Embedding models have a context window, 512 tokens for older models like BGE-large, up to 8,192 for newer ones. Text beyond that limit gets truncated or compressed. Long documents need chunking, and chunking loses cross-document connections. If the answer to a question depends on synthesizing information from three different documents, retrieval might find one or two of them but miss the third.
Cosine similarity is not understanding. A document about "cancellation policies" might not match a query about "how to handle a client who wants to stop the project" even though they're about the same thing, because the language is different enough to produce distant embeddings. You'll need to experiment with how you phrase both your documents and your queries.

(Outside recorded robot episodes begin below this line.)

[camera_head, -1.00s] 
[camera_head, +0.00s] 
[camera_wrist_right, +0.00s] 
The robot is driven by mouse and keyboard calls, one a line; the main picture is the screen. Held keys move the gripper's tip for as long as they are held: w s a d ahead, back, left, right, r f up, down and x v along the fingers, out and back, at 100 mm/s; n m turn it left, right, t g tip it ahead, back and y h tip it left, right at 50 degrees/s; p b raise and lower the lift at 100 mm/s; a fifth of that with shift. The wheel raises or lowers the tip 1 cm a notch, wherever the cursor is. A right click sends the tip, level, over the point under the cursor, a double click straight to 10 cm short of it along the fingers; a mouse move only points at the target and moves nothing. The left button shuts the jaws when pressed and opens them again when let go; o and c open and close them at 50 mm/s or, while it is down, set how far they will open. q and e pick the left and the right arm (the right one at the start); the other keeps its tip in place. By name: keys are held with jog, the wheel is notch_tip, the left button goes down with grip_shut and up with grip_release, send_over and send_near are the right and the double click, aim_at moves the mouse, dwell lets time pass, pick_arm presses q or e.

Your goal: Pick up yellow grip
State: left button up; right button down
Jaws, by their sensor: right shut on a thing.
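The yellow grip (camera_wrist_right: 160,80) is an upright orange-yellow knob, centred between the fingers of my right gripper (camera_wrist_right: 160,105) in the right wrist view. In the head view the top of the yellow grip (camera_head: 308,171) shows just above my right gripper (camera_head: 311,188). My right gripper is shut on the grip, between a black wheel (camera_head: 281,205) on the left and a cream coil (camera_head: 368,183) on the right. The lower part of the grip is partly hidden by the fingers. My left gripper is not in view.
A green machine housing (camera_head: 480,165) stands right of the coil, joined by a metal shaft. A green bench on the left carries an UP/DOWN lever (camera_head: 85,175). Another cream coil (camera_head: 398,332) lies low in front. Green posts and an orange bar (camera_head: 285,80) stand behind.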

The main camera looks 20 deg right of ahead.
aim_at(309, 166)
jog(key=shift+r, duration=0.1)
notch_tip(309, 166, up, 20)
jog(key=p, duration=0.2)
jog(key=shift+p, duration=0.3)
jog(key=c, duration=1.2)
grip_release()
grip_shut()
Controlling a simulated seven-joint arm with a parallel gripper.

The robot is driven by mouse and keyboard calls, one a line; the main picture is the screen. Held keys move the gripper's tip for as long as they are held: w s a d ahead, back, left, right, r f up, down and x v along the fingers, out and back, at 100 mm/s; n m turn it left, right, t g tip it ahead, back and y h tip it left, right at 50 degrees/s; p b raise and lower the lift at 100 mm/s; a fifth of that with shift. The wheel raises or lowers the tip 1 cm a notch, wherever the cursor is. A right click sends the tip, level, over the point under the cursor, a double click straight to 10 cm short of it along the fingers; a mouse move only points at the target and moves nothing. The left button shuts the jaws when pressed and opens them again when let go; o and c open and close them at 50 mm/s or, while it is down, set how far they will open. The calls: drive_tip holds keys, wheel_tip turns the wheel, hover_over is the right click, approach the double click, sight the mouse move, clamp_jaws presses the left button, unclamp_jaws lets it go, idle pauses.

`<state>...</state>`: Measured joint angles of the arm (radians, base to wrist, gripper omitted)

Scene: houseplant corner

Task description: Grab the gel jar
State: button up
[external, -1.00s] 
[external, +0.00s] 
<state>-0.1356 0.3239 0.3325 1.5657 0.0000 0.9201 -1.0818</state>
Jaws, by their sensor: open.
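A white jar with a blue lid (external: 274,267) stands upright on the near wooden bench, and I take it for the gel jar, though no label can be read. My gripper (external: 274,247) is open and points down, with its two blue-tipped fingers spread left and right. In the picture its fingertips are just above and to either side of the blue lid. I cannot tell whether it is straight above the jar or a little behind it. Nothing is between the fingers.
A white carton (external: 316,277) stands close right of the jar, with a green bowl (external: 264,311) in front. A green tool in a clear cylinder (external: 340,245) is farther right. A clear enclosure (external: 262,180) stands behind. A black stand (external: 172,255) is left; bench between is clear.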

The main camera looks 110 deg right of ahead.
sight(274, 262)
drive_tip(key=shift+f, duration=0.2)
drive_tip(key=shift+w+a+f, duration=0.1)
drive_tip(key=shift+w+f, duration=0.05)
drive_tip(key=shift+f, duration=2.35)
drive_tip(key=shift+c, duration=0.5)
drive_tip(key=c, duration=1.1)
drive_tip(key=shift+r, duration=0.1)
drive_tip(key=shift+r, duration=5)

And the curation problem never goes away. Your knowledge base needs maintenance the same way any system of record does. Documents go stale. New patterns emerge that need to be captured. The flywheel only works if you keep feeding it.
These are solvable problems. But they require ongoing attention, not a one-time setup.
Why This Matters for Solo Builders
A consultant at a firm has colleagues to remind them of past approaches, institutional knowledge bases maintained by dedicated staff, and partners who remember the client's preferences from three years ago. A solo builder has none of that. Every piece of context lives in their head or scattered across files they might not find in time.
RAG replaces the institutional memory you don't have. Not perfectly. But well enough that the AI stops being a generic tool and starts being a tool that knows your business. The difference between a generic AI response and one grounded in your actual documents, your actual clients, and your actual standards is the difference between a first draft you throw away and a first draft you edit.
The infrastructure is a Postgres extension and an embedding model. The ongoing cost is zero. The ongoing work is curation. And the curation is the same work you'd be doing anyway if you were keeping your knowledge organized for yourself.
Your AI is only as good as what it can remember. Give it something worth remembering.